Food, food culture, food as culture and the cultures that grow our food

The Hunger Artist

November 24, 2005

Here’s one for the archives: Google (images) ‘Hunger Artist’

Happy Thanksgiving, by the way.



Thank you, Ines!

Modern day hunger artist
The Hunger Artist in Birmingham…

debra at 8:04 | | post to del.icio.us

4 Comments »

  1. Writer Franz Kafka is perhaps best known for his dark and edgy stories filled with fantastic settings and almost unbelievable characters. But what of his sense of humor? Not only do his stories contain passages of ironic situations, but the dialogues engaged in by the peoples of these stories have a certain “gallows humor” about them.

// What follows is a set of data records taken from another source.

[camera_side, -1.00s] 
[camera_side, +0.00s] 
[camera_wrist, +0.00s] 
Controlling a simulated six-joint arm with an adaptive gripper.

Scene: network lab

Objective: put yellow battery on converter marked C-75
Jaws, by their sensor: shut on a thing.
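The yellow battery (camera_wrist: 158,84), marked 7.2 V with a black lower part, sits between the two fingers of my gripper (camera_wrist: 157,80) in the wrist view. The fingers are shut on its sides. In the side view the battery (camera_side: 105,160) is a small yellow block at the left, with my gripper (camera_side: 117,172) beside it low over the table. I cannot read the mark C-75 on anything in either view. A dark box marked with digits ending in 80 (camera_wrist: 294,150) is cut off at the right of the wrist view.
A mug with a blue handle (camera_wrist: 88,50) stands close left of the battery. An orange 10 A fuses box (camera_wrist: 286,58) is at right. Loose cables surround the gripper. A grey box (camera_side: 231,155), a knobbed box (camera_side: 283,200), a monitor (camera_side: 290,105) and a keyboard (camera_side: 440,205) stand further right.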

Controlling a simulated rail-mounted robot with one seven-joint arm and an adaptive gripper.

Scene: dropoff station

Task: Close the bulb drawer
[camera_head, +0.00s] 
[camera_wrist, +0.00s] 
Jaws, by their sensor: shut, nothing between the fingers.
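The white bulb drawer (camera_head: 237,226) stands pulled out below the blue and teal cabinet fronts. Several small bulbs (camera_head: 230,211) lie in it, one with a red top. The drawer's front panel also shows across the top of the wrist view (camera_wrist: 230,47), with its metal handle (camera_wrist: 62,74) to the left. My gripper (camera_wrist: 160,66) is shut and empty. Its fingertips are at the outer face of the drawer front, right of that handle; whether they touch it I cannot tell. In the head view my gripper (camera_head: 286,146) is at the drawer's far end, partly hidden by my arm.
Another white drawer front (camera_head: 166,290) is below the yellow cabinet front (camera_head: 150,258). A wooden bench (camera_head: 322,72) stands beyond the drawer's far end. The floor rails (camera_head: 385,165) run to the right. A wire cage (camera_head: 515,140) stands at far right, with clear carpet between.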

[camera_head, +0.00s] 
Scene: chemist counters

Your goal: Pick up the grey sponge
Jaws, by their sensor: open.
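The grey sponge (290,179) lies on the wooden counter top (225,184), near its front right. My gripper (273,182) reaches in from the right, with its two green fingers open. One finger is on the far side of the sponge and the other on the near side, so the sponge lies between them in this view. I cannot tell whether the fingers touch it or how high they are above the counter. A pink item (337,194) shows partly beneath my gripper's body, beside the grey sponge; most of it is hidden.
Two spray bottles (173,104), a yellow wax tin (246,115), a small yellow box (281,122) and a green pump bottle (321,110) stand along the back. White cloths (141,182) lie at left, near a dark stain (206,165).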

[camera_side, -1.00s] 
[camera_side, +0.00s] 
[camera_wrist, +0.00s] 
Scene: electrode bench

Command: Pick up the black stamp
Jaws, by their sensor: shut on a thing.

    Perhaps the best example of Kafka’s use of irony is held until the end of his 1922 story “The Hunger Artist.” “The Hunger Artist” is the story of a man whose “art” is fasting for forty days, to not only show that it can be done, but that it can be done with style. Greatly admired in his youth, the artist is now aging and interest in his art is waning. As he grows despondent over this lack of interest he decides to break the forty day “rule” and just keep going. As he is about to die from starvation, the artist is roused by the manager of the sideshow he now exhibits at. With his final breath he explains his real reason for being a hunger artist wasn’t to be the best hunger artist there was but rather, “Because I couldn’t find the food that I liked. If I had found it, believe me, I should have made no fuss and stuffed myself like you or anyone else” (Kafka 277). The crew of Monty Python could not have staged a more twisted or obtuse ending to this strange story.

    Comment by Dr. Theodore Mangrove — November 28, 2005 @ 19:09

  2. What an honour to have the smartest man on earth comment on my weblog! However do you find the time?

    Comment by debra — December 6, 2005 @ 23:51

  3. I’m truly mortified by his post because I myself used the word “specificity” yesterday and as soon as I did I thought, “you pretentious tool” but then I left it there anyway because it’s a rather pleasant-looking word.

    Comment by Mark — December 9, 2005 @ 7:26

  4. I quite like the term ‘pretentious tool’!